§ PROBLEM DETAILS
An exact copy of all the data is required, with pictures left out.

§ DATASET SECTION
----------------------------------------

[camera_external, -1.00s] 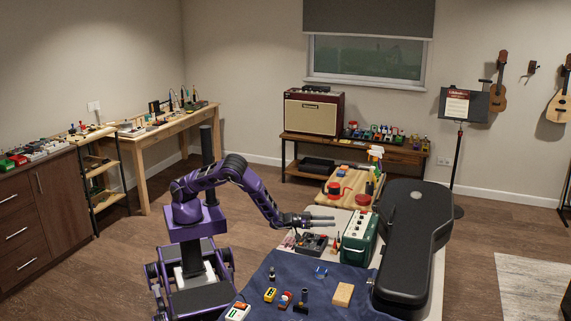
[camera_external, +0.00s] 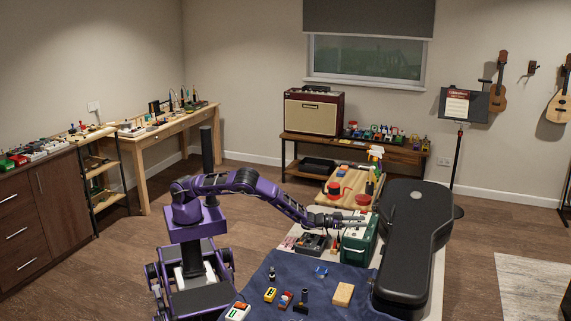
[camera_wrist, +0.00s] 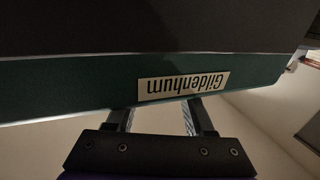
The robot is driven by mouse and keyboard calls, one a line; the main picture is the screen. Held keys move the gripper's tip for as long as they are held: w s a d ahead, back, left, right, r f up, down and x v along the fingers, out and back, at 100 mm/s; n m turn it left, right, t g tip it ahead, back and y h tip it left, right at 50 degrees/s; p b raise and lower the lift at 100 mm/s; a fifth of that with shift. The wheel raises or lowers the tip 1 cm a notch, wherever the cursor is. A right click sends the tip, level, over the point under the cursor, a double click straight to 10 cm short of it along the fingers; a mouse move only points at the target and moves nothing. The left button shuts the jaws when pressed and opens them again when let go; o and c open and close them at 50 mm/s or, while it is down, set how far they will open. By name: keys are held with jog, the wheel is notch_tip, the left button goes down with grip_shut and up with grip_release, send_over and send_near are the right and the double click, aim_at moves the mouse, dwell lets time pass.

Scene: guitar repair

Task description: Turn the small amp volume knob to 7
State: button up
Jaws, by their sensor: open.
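The small green amp (camera_external: 357,249) stands on the bench beside the black guitar case. My gripper (camera_external: 352,219) is over the amp's top, where the control panel is, and covers part of it. In the wrist view the amp's green front (camera_wrist: 70,88) with an upside-down "Gildenhum" label fills the upper part. There my gripper's two fingers (camera_wrist: 158,112) are apart with nothing seen between them, and the amp's edge hides their tips. The volume knob cannot be made out, nor whether a finger touches the amp.
The black guitar case (camera_external: 408,240) lies close on the amp's right. A dark grey tray (camera_external: 312,244) sits on its left. A wooden board (camera_external: 348,186) with red items is behind. A blue cloth (camera_external: 330,301) with small items is in front.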

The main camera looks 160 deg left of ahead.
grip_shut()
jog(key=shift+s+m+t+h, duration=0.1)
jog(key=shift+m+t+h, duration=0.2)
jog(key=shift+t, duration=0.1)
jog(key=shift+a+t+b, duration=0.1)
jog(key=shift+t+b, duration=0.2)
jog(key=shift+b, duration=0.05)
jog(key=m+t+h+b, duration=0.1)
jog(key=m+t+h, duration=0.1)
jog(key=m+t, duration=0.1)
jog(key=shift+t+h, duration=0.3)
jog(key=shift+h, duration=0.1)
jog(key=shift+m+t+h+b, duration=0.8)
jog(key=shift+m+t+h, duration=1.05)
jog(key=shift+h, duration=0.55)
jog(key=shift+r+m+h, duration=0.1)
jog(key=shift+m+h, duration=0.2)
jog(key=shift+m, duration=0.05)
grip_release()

----------------------------------------

§ TASK ANSWER
[camera_external, -1.00s] 
[camera_external, +0.00s] 
[camera_wrist, +0.00s] 
The robot is driven by mouse and keyboard calls, one a line; the main picture is the screen. Held keys move the gripper's tip for as long as they are held: w s a d ahead, back, left, right, r f up, down and x v along the fingers, out and back, at 100 mm/s; n m turn it left, right, t g tip it ahead, back and y h tip it left, right at 50 degrees/s; p b raise and lower the lift at 100 mm/s; a fifth of that with shift. The wheel raises or lowers the tip 1 cm a notch, wherever the cursor is. A right click sends the tip, level, over the point under the cursor, a double click straight to 10 cm short of it along the fingers; a mouse move only points at the target and moves nothing. The left button shuts the jaws when pressed and opens them again when let go; o and c open and close them at 50 mm/s or, while it is down, set how far they will open. By name: keys are held with jog, the wheel is notch_tip, the left button goes down with grip_shut and up with grip_release, send_over and send_near are the right and the double click, aim_at moves the mouse, dwell lets time pass.

Scene: guitar repair

Task description: Turn the small amp volume knob to 7
State: button up
Jaws, by their sensor: open.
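The small green amp (camera_external: 357,249) stands on the bench beside the black guitar case. My gripper (camera_external: 352,219) is over the amp's top, where the control panel is, and covers part of it. In the wrist view the amp's green front (camera_wrist: 70,88) with an upside-down "Gildenhum" label fills the upper part. There my gripper's two fingers (camera_wrist: 158,112) are apart with nothing seen between them, and the amp's edge hides their tips. The volume knob cannot be made out, nor whether a finger touches the amp.
The black guitar case (camera_external: 408,240) lies close on the amp's right. A dark grey tray (camera_external: 312,244) sits on its left. A wooden board (camera_external: 348,186) with red items is behind. A blue cloth (camera_external: 330,301) with small items is in front.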

The main camera looks 160 deg left of ahead.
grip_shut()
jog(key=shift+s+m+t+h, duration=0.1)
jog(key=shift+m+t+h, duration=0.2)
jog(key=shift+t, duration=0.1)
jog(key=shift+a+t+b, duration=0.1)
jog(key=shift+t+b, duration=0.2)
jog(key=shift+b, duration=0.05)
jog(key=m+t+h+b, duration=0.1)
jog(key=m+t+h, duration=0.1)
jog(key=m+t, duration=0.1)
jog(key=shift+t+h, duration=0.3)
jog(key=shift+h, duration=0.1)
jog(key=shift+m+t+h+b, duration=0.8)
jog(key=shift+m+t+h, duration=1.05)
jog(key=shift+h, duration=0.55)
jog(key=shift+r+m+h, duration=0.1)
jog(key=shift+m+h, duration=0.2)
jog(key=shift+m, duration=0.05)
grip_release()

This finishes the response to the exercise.